Isso pode ser aplicado também ao modo como falamos aos nossos alunos sobre seus trabalhos e provas. Ao invés de um mero ‘excelente’, devemos descrever o trabalho e suas qualidades. Exemplo:

Seu trabalho foi escrito de acordo com as normas ortográficas e de forma escorreita, demonstrando conhecimento da linguagem culta. Você tratou o tema com precisão e senso crítico etc.

E o mesmo vale para os defeitos dos trabalhos. Voltemo-nos agora à passagem de Marco, que é um exemplo de praemeditatio malorum, do que falamos no outro post. Marco começa a passagem adjetivando um série de indivíduos que encontraria pela frente durante o seu dia. No entanto, na linha seguinte, ele mesmo rechaça essas adjetivações, afirmando uma causa comum para agirem de modo inadequado:

Marco Aurélio, Meditações, 2.1: Prediga a si mesmo na alvorada: encontrarei um inquisitivo, um ingrato, um insolente, um traiçoeiro, um caluniador, um indivíduo antissocial.
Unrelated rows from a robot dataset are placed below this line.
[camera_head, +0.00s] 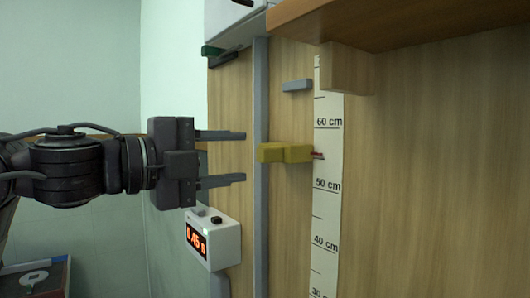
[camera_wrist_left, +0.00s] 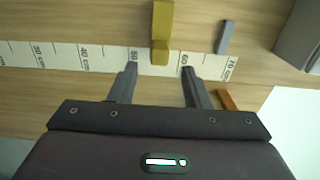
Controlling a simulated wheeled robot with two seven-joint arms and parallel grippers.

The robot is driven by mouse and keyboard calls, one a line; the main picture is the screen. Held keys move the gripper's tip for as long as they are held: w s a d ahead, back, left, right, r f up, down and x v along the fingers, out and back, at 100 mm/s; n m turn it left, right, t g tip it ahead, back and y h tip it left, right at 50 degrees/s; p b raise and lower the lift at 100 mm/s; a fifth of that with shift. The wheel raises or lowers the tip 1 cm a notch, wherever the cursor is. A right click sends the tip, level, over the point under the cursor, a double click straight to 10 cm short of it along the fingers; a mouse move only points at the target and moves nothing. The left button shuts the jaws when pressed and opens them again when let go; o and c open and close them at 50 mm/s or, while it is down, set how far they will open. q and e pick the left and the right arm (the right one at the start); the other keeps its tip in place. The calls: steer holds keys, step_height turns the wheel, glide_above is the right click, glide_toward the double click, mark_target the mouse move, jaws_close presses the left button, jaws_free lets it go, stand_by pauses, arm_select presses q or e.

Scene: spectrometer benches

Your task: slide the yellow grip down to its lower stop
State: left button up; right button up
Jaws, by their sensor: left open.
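The yellow grip (camera_head: 285,153) sits on the grey vertical rail (camera_head: 261,120) of the wooden panel. Its small red pointer (camera_head: 318,155) lies between the 50 and 60 cm marks of the white scale (camera_head: 327,200). A grey block (camera_head: 297,85), which looks like the upper stop, is above the grip; no lower stop shows. My left gripper (camera_head: 243,158) is open and empty, its fingers left of the grip, one higher and one lower than it. In the left wrist view the grip (camera_wrist_left: 162,30) is beyond the open fingertips (camera_wrist_left: 159,68), apparently untouched. My right gripper is not in view.
A white box with a red digital display (camera_head: 213,238) is below my left gripper. A wooden shelf (camera_head: 430,22) juts out at the upper right. A white device (camera_head: 232,22) with a green part is at the top. The panel below the grip looks clear.

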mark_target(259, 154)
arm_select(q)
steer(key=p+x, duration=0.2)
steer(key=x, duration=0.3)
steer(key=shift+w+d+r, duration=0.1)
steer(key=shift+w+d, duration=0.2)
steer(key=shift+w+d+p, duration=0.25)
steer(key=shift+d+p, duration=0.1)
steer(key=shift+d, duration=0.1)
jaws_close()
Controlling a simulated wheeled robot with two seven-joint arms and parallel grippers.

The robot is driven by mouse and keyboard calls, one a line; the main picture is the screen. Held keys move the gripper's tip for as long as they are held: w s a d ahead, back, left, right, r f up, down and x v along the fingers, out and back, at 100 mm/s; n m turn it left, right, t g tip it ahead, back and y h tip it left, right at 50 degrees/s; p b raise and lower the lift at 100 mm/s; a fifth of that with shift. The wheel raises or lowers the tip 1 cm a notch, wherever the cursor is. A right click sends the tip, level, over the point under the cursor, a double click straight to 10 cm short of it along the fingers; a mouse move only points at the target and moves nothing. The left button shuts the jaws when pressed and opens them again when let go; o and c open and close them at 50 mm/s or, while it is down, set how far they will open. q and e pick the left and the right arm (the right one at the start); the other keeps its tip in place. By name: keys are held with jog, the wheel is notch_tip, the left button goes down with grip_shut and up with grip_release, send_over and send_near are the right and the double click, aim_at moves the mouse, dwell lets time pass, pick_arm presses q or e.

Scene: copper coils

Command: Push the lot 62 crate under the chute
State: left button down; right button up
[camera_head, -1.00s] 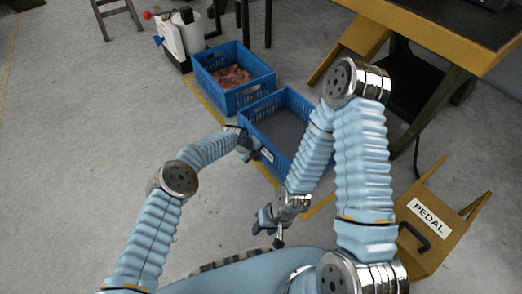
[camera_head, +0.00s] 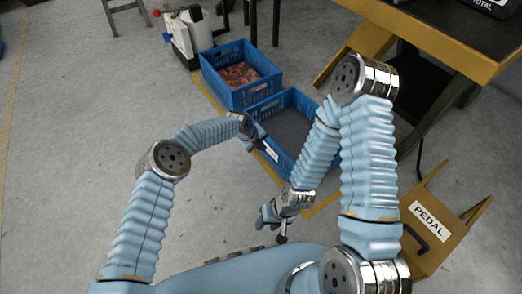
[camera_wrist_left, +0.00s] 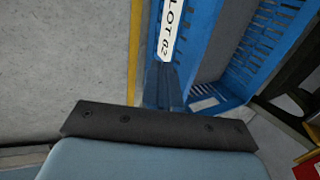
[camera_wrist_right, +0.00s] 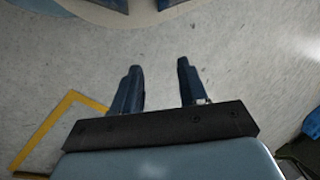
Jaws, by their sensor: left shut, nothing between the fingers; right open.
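The lot 62 crate is the nearer blue crate (camera_head: 288,125), with a grey bottom and no coils seen in it. Its white label reads LOT 62 in the left wrist view (camera_wrist_left: 170,28). My left gripper (camera_head: 256,137) is shut and empty at the crate's label-side wall; its fingers (camera_wrist_left: 163,88) lie just below the label in the wrist view. I cannot tell whether they touch. My right gripper (camera_head: 270,215) is open and empty, low over the floor in front of the crate; its fingers (camera_wrist_right: 157,88) show bare floor between them. A yellow sloping panel (camera_head: 355,46), possibly the chute, hangs at the table.
A second blue crate (camera_head: 241,76) holding copper coils stands just behind the nearer one. Yellow floor tape (camera_wrist_right: 40,130) runs beside the crates. A yellow PEDAL box (camera_head: 440,225) stands at the right. A yellow-edged table (camera_head: 440,35) is at the back right. Floor at left is clear.

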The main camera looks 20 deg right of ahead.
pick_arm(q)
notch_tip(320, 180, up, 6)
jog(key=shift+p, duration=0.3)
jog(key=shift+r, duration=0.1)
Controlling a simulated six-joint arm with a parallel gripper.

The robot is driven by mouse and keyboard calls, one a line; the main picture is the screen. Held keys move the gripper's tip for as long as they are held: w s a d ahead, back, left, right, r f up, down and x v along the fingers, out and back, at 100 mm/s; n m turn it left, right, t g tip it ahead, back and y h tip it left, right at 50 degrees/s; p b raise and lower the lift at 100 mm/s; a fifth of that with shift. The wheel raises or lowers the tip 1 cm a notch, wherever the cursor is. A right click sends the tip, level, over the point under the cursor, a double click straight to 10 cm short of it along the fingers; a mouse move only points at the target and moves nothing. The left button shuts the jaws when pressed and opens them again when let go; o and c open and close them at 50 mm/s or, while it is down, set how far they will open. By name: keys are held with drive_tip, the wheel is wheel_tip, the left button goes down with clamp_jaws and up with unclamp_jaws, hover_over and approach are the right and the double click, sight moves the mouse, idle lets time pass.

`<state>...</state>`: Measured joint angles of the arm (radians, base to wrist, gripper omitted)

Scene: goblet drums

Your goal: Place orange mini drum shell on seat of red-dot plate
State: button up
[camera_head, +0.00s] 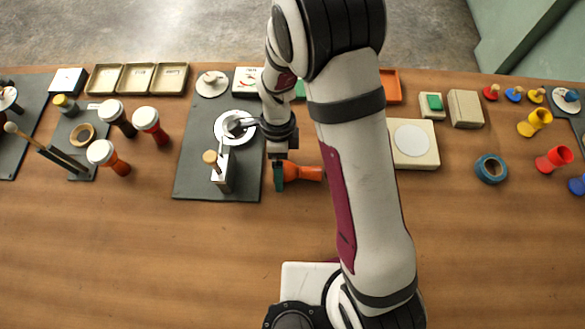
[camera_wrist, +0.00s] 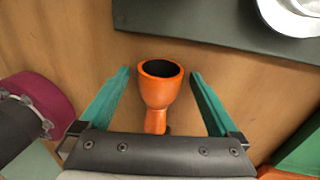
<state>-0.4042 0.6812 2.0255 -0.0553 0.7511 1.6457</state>
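The orange mini drum shell (camera_wrist: 161,91) lies between my gripper's teal fingers in the wrist view, with its dark open mouth facing away from the palm. My gripper (camera_wrist: 162,88) is open, with a gap on each side of the shell. In the head view, my gripper (camera_head: 279,176) is beside the orange shell (camera_head: 306,173), which my arm partly hides. A dark grey plate (camera_head: 190,180) lies to the left, bearing a white ring seat (camera_head: 221,119) and a small upright stand. I cannot make out a red dot on any plate.
Drums with white heads (camera_head: 146,119) stand at the left near a wooden ring (camera_head: 82,135). Tan trays (camera_head: 170,78) line the back. A white box with a round pad (camera_head: 411,142) and a blue tape roll (camera_head: 491,169) are at the right. The front table is clear.

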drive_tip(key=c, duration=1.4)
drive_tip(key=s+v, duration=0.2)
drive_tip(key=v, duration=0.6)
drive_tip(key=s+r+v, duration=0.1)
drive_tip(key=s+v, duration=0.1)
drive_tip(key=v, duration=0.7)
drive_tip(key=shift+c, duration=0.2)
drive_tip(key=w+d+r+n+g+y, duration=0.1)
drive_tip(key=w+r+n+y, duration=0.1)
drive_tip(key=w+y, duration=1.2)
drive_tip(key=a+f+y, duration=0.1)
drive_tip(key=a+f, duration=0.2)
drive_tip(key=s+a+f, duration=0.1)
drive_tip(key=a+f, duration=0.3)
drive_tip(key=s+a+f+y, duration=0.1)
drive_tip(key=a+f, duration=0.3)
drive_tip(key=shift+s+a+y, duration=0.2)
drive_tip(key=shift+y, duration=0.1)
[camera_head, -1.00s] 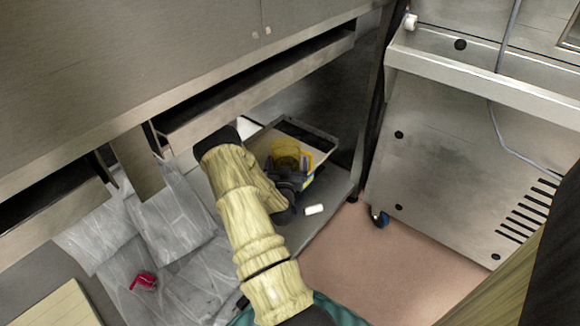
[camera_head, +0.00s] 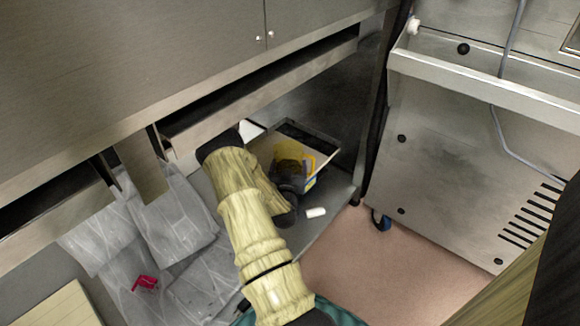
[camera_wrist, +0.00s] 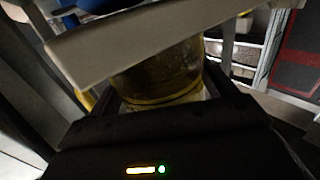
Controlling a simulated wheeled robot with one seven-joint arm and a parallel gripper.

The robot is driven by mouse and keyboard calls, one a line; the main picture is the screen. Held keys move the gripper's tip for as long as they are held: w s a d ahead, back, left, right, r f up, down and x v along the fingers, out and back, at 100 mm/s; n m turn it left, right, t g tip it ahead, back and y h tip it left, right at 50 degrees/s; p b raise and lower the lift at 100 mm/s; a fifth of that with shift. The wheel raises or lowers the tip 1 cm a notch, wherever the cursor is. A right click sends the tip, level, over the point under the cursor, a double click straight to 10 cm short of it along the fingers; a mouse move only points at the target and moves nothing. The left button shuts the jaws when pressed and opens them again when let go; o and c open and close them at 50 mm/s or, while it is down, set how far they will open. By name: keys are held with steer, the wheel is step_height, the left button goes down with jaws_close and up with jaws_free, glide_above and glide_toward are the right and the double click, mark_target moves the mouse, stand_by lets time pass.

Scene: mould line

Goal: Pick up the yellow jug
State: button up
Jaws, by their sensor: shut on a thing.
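The yellow jug (camera_head: 290,152) is in the low bay under the steel cabinet, at the far end of my arm, in the head view. My gripper (camera_head: 290,172) reaches it from the near side and covers its lower part. In the wrist view the jug (camera_wrist: 165,78) looks dark yellow and see-through, and it stands between the two dark fingers of my gripper (camera_wrist: 165,100). The gripper is shut on it. A pale bar (camera_wrist: 150,42) crosses in front of the jug's upper part in the wrist view. Whether the jug touches the surface below is hidden.
A shallow tray (camera_head: 322,146) lies around the jug on the low shelf. A white piece (camera_head: 316,212) lies near the shelf edge. Clear plastic bags (camera_head: 180,225) and a red item (camera_head: 146,283) lie to the left. The cabinet's lower rail (camera_head: 270,85) overhangs the bay. A steel cart (camera_head: 450,160) stands right.

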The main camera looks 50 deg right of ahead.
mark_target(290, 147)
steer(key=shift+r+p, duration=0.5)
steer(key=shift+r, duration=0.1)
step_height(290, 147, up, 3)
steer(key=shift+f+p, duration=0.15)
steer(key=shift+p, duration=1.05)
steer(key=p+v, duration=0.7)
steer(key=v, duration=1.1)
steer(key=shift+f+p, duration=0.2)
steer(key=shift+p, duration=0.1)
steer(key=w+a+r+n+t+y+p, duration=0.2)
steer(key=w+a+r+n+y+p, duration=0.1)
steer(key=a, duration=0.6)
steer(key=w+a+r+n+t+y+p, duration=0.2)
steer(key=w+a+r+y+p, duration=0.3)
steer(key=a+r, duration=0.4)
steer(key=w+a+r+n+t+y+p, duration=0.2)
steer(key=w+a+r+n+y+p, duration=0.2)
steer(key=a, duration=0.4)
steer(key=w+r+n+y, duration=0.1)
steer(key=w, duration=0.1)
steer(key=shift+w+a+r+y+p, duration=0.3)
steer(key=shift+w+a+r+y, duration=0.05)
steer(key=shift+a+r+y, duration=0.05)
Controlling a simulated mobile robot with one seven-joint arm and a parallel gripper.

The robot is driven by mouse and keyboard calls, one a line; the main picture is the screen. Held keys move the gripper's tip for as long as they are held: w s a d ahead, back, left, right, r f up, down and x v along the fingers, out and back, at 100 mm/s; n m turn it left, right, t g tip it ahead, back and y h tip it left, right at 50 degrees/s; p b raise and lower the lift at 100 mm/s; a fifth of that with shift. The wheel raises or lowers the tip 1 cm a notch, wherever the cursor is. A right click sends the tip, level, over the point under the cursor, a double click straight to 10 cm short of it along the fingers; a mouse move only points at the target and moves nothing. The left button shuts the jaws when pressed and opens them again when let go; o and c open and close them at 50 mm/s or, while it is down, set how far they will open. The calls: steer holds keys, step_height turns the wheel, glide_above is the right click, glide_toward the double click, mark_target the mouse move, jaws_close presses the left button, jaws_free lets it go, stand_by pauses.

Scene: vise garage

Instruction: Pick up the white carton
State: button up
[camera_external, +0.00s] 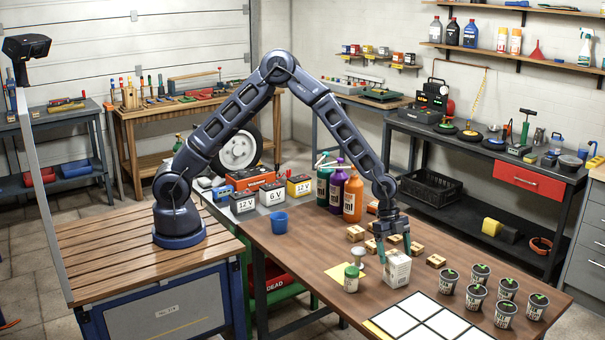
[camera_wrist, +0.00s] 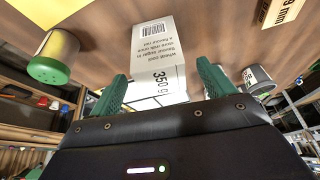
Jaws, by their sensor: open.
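The white carton (camera_external: 397,270) stands upright on the brown table, with dark printing on it. In the wrist view the carton (camera_wrist: 158,50) shows its printed face with a barcode and "350 g", ahead of and between my fingers. My gripper (camera_external: 391,252) is just above and beside the carton in the external view. Its two green fingers (camera_wrist: 162,82) are spread apart with nothing held between them. I cannot tell whether a finger touches the carton.
A green-lidded jar (camera_external: 351,278) stands close left of the carton. Several small seedling pots (camera_external: 477,272) stand to the right. Wooden blocks (camera_external: 435,261) lie behind it. White panels (camera_external: 420,305) lie in front. Tall bottles (camera_external: 353,198) stand farther back.

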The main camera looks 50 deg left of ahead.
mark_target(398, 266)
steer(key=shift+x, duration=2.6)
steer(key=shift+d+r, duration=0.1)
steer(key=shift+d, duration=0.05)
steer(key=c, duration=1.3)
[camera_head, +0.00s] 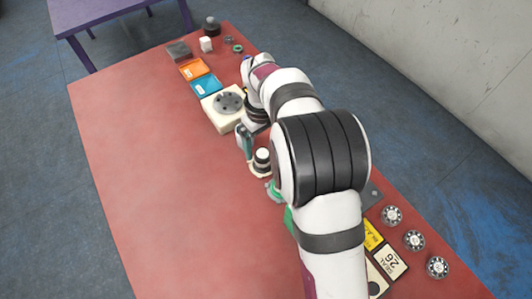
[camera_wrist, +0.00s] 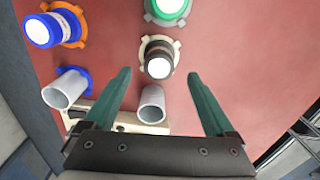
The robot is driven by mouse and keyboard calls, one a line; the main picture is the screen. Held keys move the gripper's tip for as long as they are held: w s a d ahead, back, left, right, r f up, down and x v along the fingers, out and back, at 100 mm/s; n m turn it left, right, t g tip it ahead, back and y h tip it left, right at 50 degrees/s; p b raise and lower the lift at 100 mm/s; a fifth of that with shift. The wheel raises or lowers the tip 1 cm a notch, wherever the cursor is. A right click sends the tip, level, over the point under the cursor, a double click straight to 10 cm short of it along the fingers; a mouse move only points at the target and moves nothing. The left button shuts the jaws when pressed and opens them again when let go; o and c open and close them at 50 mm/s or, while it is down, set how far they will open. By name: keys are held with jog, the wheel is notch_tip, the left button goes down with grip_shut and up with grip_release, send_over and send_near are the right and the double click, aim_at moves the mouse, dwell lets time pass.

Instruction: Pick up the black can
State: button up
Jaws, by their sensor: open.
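The black can (camera_wrist: 159,60) stands in a beige notched holder in the wrist view, with its round white top facing the camera. In the head view the black can (camera_head: 262,158) stands beside my arm, in its beige holder (camera_head: 261,170). My gripper (camera_wrist: 158,74) is open, with its two teal fingers spread wide and nothing held between them. In the wrist view the can appears between and just beyond the fingertips; I cannot tell the exact gap. In the head view a teal finger (camera_head: 246,142) shows close to the can, and the rest of the gripper is partly hidden.
A green can (camera_wrist: 167,7) and a blue can (camera_wrist: 43,30) stand nearby in holders. Grey cylinders (camera_wrist: 63,90) (camera_wrist: 152,104) stand close to the fingers. Orange (camera_head: 193,69) and blue (camera_head: 206,86) boxes lie at the back. The red table's left side (camera_head: 160,190) is clear.

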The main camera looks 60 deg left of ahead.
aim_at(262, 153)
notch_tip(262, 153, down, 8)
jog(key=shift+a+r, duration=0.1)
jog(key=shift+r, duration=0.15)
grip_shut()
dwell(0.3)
Todas essas coisas lhes ocorrem pela ignorância dos bens e dos males. (Tradução: Aldo Dinucci)

Marco, mais à frente, na mesma citação, afirma um preceito básico do estoicismo e do socratismo: a ação inadequada é fruto da ignorância. Para Sócrates e para os estoicos, não há algo como pessoas naturalmente malignas. O que há são pessoas ignorantes ou mentalmente enfermas (os limites entre a loucura epistêmica e a psíquica são, para estoicos, imprecisos, e muitas vezes uma implica a outra):   

Marco Aurélio, Meditações, 2.1: Mas eu teorizei a natureza do bem e do mal… e que a natureza do que erra é da minha mesma estirpe, não segundo o sangue ou o mesmo esperma, mas que partilho o mesmo espírito e a mesma porção divina… Nascemos, pois, para agir conjuntamente como os pés, como as mãos, como as pálpebras… estarmos em conflito uns contra os outros é contra a natureza: entrar em conflito e irritar-se é, portanto,  opôr~se <à natureza>. (Tradução: Aldo Dinucci)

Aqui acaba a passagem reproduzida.